FAS

DNI Negroponte on Intelligence Information Sharing

03.13.06 | 2 min read | Text by Steven Aftergood

In an effort to improve the sharing of intelligence information, the Director of National Intelligence last year authorized the use of a new marking for intelligence documents: RELIDO, or Releasable by Information Disclosure Official.

RELIDO is intended “to facilitate information sharing through streamlined, rapid release decisions by authorized disclosure officials,” DNI John D. Negroponte wrote in a June 2005 memo.

Essentially, the RELIDO marking permits authorized officials to release documents (on a need-to-know basis, of course) without consulting the originators of the documents.

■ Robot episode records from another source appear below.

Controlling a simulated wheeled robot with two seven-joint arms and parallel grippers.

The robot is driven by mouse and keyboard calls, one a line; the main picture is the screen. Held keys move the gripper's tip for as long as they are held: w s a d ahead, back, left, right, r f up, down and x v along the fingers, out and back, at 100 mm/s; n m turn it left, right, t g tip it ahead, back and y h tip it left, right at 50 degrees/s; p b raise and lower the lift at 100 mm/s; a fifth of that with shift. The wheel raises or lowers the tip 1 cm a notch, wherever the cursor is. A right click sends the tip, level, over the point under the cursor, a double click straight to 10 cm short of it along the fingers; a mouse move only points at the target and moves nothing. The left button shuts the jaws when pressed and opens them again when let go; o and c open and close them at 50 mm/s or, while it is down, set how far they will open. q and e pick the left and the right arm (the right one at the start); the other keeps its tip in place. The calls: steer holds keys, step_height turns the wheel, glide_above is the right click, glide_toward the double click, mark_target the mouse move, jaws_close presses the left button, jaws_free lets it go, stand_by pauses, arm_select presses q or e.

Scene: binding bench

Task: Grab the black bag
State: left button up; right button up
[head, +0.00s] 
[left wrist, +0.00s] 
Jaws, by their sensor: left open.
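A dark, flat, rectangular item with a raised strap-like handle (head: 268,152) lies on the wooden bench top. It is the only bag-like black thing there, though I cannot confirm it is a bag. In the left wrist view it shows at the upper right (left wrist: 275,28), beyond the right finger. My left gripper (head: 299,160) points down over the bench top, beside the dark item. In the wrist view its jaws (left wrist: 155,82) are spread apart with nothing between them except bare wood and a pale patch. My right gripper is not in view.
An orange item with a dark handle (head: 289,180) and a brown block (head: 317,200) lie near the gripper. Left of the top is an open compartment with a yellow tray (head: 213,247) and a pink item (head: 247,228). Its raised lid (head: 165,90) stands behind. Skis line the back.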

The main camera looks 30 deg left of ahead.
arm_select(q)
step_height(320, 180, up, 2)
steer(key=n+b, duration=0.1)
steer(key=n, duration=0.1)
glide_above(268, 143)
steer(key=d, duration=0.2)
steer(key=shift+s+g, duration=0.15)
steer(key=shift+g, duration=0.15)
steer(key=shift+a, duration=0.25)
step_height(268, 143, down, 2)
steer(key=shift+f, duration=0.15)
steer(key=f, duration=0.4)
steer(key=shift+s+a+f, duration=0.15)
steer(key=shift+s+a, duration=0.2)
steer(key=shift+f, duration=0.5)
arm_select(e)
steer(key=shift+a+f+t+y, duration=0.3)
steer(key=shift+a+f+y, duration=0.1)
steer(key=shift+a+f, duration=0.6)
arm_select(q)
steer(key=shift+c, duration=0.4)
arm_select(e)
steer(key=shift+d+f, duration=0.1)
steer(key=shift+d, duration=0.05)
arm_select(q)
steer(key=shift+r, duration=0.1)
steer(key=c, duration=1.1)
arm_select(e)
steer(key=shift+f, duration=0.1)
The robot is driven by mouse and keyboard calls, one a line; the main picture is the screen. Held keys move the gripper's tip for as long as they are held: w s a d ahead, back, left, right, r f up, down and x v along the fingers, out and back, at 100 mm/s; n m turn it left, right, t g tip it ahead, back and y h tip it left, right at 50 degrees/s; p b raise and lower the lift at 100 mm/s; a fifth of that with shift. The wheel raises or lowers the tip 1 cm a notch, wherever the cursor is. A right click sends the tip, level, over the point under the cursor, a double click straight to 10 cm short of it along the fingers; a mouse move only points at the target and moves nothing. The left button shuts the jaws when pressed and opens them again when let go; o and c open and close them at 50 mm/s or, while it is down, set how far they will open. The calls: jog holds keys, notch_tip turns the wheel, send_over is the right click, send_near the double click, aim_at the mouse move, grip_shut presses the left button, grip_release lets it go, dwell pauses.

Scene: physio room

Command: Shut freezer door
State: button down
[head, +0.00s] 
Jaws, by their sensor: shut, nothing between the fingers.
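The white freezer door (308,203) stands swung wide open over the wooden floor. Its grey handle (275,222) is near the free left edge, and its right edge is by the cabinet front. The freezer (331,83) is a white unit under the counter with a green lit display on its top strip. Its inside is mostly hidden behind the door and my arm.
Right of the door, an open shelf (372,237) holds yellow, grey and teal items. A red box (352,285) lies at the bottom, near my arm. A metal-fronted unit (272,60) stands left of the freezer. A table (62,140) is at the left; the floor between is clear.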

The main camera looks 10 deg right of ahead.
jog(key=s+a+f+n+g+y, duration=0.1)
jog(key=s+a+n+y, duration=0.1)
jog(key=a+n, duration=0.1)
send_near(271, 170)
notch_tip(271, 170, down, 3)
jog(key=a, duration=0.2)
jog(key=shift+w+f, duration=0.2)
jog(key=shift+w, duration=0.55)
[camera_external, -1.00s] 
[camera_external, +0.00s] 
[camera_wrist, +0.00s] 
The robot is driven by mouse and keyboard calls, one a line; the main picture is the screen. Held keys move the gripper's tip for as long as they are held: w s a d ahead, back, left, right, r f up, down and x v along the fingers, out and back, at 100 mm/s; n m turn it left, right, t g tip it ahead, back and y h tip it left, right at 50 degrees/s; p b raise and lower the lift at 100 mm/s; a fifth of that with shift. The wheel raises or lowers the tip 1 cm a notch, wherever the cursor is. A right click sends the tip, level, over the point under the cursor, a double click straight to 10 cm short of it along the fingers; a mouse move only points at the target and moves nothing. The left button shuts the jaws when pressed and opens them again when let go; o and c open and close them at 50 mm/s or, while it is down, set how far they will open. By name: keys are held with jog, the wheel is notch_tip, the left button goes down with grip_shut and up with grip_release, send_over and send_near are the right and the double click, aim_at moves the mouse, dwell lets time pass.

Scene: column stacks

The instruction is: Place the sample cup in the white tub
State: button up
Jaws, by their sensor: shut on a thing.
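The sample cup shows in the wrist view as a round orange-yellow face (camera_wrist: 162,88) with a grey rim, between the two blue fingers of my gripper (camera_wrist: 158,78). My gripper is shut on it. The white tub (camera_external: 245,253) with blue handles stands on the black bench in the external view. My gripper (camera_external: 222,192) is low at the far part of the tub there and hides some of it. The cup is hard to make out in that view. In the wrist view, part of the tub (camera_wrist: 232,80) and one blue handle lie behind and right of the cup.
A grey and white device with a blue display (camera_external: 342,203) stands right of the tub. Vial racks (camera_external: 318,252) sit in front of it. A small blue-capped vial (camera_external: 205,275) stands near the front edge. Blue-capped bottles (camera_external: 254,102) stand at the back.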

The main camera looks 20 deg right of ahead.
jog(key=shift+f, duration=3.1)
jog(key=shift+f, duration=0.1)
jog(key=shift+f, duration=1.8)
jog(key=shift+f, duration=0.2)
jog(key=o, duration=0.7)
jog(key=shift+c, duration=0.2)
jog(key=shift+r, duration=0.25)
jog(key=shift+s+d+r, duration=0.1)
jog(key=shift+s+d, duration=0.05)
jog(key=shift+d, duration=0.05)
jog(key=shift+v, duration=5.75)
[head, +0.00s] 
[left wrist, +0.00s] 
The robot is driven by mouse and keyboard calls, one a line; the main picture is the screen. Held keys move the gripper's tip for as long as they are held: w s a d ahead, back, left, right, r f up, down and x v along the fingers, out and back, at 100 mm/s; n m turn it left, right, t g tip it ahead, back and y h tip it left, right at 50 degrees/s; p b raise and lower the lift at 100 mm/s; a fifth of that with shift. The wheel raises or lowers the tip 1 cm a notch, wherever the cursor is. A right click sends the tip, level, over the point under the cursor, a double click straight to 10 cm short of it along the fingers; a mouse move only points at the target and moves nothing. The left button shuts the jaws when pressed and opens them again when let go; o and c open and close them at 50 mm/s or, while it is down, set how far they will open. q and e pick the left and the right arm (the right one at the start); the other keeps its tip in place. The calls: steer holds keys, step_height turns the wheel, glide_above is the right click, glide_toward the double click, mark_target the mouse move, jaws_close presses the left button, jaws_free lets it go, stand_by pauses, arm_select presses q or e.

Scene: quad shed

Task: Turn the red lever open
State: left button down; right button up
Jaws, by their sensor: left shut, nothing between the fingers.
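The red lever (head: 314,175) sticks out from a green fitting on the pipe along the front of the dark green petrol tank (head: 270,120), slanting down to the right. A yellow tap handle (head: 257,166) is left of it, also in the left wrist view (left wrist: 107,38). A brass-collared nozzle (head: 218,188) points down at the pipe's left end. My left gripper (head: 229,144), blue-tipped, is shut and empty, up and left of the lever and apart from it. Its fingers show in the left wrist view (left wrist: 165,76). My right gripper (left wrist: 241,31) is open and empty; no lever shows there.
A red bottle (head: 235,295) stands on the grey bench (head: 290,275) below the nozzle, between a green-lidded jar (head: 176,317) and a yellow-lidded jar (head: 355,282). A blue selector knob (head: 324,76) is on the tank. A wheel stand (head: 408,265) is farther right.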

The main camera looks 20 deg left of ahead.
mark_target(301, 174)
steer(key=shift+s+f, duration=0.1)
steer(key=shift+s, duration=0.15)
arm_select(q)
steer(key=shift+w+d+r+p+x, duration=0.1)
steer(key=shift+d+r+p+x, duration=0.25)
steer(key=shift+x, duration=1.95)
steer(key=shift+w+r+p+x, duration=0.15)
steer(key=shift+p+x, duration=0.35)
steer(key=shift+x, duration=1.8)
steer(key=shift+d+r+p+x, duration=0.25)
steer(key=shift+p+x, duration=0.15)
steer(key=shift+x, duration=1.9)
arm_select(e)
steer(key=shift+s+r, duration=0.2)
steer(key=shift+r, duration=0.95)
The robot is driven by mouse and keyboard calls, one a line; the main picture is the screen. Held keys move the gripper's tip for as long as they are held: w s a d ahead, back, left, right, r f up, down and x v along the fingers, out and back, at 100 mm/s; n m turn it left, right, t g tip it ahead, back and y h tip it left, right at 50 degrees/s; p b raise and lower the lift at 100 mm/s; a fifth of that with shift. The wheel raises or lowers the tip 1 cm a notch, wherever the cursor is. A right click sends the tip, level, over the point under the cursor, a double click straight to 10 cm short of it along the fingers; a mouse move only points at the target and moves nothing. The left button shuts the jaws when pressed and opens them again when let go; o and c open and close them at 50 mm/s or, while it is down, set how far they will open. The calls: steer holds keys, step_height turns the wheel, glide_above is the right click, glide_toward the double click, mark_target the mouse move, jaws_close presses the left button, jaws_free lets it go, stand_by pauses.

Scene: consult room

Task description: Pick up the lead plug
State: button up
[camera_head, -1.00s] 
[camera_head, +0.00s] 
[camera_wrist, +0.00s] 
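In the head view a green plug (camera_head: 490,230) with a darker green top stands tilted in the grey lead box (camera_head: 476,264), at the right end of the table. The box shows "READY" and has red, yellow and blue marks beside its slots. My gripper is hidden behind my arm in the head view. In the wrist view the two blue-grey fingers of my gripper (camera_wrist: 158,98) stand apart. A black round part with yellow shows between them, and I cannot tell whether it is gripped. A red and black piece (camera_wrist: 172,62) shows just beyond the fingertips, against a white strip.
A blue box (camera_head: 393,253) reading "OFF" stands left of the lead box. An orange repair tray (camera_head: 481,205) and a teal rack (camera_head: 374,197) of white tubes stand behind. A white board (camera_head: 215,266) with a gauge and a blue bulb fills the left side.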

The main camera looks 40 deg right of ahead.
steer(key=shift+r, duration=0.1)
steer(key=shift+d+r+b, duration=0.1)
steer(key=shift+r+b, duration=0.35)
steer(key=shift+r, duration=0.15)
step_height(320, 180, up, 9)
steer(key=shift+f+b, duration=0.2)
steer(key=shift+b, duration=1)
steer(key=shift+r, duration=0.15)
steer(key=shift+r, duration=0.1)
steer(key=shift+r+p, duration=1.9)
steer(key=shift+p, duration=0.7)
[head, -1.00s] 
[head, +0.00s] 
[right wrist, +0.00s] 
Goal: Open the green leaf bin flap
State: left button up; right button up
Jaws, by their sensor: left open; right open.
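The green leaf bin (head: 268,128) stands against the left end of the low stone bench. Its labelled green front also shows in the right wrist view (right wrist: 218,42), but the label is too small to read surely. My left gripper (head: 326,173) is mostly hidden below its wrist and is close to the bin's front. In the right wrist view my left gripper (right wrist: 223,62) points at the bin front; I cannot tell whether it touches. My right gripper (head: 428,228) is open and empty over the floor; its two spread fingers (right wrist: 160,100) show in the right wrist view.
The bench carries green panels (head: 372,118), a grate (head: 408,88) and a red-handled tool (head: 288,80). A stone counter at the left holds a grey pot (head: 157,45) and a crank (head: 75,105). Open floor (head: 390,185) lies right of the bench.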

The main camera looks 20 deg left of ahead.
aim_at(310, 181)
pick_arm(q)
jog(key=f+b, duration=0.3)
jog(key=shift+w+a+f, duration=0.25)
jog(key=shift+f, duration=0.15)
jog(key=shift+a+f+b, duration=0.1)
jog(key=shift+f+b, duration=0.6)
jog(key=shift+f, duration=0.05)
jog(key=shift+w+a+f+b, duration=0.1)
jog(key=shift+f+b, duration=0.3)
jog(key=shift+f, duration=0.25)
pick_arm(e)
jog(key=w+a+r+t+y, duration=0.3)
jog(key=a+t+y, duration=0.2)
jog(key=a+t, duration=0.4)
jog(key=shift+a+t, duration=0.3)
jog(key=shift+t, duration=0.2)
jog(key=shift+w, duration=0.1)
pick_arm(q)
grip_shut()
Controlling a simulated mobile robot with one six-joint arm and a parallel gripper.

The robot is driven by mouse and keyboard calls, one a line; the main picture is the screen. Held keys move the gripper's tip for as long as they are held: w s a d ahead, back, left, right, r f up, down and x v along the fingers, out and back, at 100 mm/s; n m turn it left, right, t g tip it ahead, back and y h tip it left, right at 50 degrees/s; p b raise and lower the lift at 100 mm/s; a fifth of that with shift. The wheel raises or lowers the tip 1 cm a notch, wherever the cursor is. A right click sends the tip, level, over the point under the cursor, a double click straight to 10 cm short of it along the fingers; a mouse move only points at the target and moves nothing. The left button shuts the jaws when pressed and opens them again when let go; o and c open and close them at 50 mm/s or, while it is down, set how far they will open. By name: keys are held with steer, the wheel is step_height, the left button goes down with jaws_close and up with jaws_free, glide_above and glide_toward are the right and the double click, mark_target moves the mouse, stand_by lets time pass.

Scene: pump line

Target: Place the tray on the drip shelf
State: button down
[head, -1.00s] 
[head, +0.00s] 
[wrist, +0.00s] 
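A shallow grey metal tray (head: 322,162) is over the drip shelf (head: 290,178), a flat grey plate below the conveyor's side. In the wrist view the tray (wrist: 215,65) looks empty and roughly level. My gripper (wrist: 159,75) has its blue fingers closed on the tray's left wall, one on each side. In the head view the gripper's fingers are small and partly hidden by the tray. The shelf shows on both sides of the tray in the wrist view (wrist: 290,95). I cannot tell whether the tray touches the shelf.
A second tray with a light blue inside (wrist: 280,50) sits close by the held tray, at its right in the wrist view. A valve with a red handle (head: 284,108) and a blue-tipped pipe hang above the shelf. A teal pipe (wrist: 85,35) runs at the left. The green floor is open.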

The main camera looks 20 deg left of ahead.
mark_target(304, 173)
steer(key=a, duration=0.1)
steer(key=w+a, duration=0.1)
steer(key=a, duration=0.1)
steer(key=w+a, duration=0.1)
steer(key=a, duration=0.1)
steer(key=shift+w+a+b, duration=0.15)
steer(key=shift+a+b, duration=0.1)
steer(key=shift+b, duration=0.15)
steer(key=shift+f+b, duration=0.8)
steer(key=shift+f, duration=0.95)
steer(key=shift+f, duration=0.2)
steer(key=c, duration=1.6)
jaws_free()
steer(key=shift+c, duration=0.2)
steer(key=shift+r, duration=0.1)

This is a step forward since originator controls on the dissemination of intelligence are one of the major bottlenecks that impede intelligence information sharing.

A copy of the DNI memo, marked For Official Use Only (not RELIDO), was obtained by Secrecy News.

See “Intelligence Community Implementation of Releasable by Information Disclosure Official (RELIDO) Dissemination Marking,” DCID 8 Series Policy Memoranda 1, June 9, 2005.

No one should mistake the recent focus on intelligence information sharing for greater openness or public disclosure. To the contrary, “information sharing” has been accompanied by increased secrecy in intelligence.

In 2004, for example, the Central Intelligence Agency decided that it would no longer release unclassified intelligence directives under the Freedom of Information Act. Though such directives had previously been released, the CIA now claimed that they were exempt from FOIA as internal agency records (exemption 2) and as intelligence sources and methods information (exemption 3).

Consequently, Americans who are interested in such things are obliged to seek out alternate sources of information.

Among the directives that CIA refused to release under the FOIA is Director of Central Intelligence Directive 8/1, the last Directive issued by former DCI George Tenet, on the subject of intelligence information sharing.

That DCI directive was hailed enthusiastically but perhaps prematurely by some officials.

It “changed the sharing paradigm from ‘need to know’ as determined by the information collector to ‘share at the first point of usability’ as determined by intelligence users across our community,” wrote Maj. Gen. John F. Kimmons, commander of the U.S. Army Intelligence and Security Command, in INSCOM Journal last year.

A copy of the directive, marked For Official Use Only, was obtained by Secrecy News.

See “Intelligence Community Policy on Intelligence Information Sharing,” DCID 8/1, June 4, 2004.